The risks of not using proper documents to set up the arrangement is that you incur damaged which can’t be controlled.

Things that might turn sour in the business includes:

  1. Damaging relationship with the nominee and they treat the shares as a gift by you. Therefore, claiming the entitlement as the real owner of the shares in the company,
  2. Demanding more payment,
  3. The nominee passes away or loses mental capacity, and their next of kin refuses to recognize the arrangement and seek to treat the shares as their right,
  4. The nominee becomes uncontactable,
  5. Using the shares as security for a personal loan, or selling them, or paying himself a director’s service fee,
  6. Disclosing the arrangement to a third party.

Hence, the importance of using well-written documents to record a nominee director arrangement cannot be overstated, given the risks highlighted above.

 

Why appoint a nominee director?

This is the most important part where you need to pay attention to. There are various reasons for using a nominee director. Singapore Company Law requires foreign investors setting up companies in the Republic to appoint an ordinarily resident director and a resident company secretary.

The director must be a Singapore citizen or may have a residence or permanent employment pass. However, there are situations in which a foreign business cannot find a local partner.

Nominee directors are often family members or trusted friends of a business owner. However, let’s say you do not have a nominee director; Paul Hype Page & Co has the expertise and resources to handle this situation in the professional, easy and fast manner. Like we have mentioned, we are No. 1 when it comes to Singapore company incorporation.

You must understand, a foreigner or a foreign company must go through an ACRA licensed corporate service provider for their company incorporation. By appointing the No. 1 in Singapore, we are then allowed to provide you with the best nominee director services.

One of the greatest advantages of this appointment is the privacy of the shareholder or the ‘actual’ director.
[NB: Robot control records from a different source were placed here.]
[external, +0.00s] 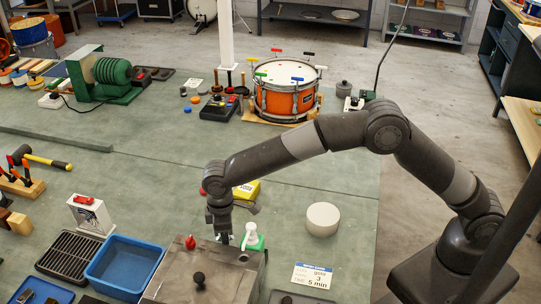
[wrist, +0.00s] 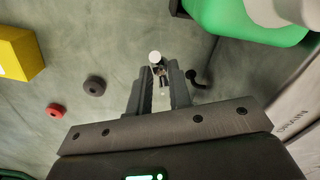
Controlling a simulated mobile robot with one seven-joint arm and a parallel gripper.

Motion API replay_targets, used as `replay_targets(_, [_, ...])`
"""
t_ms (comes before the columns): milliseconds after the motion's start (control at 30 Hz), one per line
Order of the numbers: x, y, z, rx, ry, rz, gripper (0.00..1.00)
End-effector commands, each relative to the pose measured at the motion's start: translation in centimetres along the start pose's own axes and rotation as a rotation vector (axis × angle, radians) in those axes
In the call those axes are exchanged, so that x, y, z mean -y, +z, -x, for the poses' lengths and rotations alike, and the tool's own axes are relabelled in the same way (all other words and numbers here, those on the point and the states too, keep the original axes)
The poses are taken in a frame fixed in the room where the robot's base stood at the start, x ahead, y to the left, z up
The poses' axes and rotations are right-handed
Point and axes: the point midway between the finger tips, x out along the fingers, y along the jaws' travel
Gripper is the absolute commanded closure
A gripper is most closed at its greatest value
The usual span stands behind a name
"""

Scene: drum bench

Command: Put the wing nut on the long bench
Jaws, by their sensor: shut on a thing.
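My gripper (wrist: 160,85) is shut in the wrist view, with a small, partly hidden metallic piece (wrist: 162,74) between its fingertips. It may be the wing nut, but it is too small to tell its shape surely. A small white round end (wrist: 155,57) shows just beyond the tips; I cannot tell whether it belongs to the held piece. In the external view my gripper (external: 223,238) points down behind the grey metal box, and the held piece cannot be made out. The long bench (external: 165,165) has a green top, which also lies below the fingers in the wrist view (wrist: 105,40).
A green-and-white bottle (external: 252,238) stands close right of my gripper. The grey metal box (external: 185,270) is in front, a blue bin (external: 125,265) left of it. A yellow block (external: 246,190) and a white round pad (external: 322,219) lie nearby. The bench's middle is mostly clear.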

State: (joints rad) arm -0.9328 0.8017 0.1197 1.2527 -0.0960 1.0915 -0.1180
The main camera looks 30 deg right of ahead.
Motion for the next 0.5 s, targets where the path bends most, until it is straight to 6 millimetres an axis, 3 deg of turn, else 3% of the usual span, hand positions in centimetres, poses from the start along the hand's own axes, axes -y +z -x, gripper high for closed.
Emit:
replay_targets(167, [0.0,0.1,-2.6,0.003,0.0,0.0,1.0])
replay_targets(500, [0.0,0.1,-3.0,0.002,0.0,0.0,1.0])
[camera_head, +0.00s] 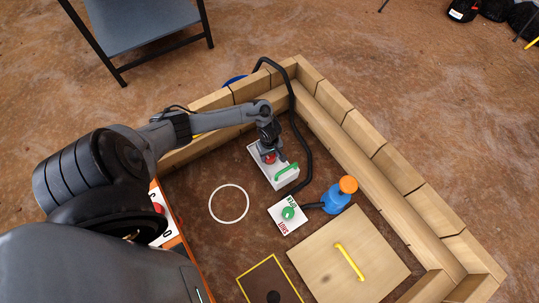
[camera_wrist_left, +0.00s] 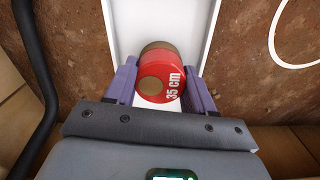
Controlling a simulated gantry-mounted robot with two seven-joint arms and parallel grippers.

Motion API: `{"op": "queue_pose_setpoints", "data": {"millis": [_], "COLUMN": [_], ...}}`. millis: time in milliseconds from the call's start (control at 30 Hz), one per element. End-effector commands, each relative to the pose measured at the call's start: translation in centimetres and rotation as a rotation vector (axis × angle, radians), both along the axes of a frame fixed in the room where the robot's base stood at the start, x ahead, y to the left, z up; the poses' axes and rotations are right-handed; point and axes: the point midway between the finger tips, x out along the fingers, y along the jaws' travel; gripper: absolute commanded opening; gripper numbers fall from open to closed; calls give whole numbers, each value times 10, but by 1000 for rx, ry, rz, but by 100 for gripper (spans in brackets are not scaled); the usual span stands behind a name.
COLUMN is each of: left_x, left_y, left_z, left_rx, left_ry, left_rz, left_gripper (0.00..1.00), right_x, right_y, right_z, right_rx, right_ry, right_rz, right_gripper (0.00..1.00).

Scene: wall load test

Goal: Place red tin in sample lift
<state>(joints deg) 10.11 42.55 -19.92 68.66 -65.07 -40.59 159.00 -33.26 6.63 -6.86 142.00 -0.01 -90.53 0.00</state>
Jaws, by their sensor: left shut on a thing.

Moreover, your nominee director can set up the company’s bank account, complete the taxation registration and obtain the required licenses to operate your business. This will not only save you time to concentrate on growing your business, but also save you much money.

The role of a nominee director is not illegal under Singapore law, if it is used for legitimate reasons. The existence and identity of the company owner is recorded for the benefit of public agencies such as the Inland Revenue Authority of Singapore and ACRA.

ACRA states: “A director must make decisions objectively, act in the best interest of the company, avoid conflicts of interest, and be honest and diligent in carrying out his duties.”

 

Definition of a Resident Director in a Singapore

It is vital to understand that Singapore’s law doesn’t recognize the difference between either an active, inactive, shadow, or even a sleeping director.

According to the Singapore Company act, a director as “any person occupying the position of director of a corporation by whatever name called and includes a person in accordance with whose directions or instructions the directors of a corporation are accustomed to act and an alternate or substitute director”.

Hence, it is important to understand that even though a person is not formally appointed as a director, ACRA will still “recognize that person as a director if other directors of the company follow his instructions or if he is involved in the management of the company”.

However, the same person who’s appointed as the company director cannot also serve as the company secretary.

Role of a Nominee Director in a Singapore Company

In Singapore, a nominee director has the same obligations and responsibilities as those imposed on a regular director by the Companies Act and all abiding law in Singapore. However, point to be taken, a nominee director never was and will never be named as the legal owners of a business.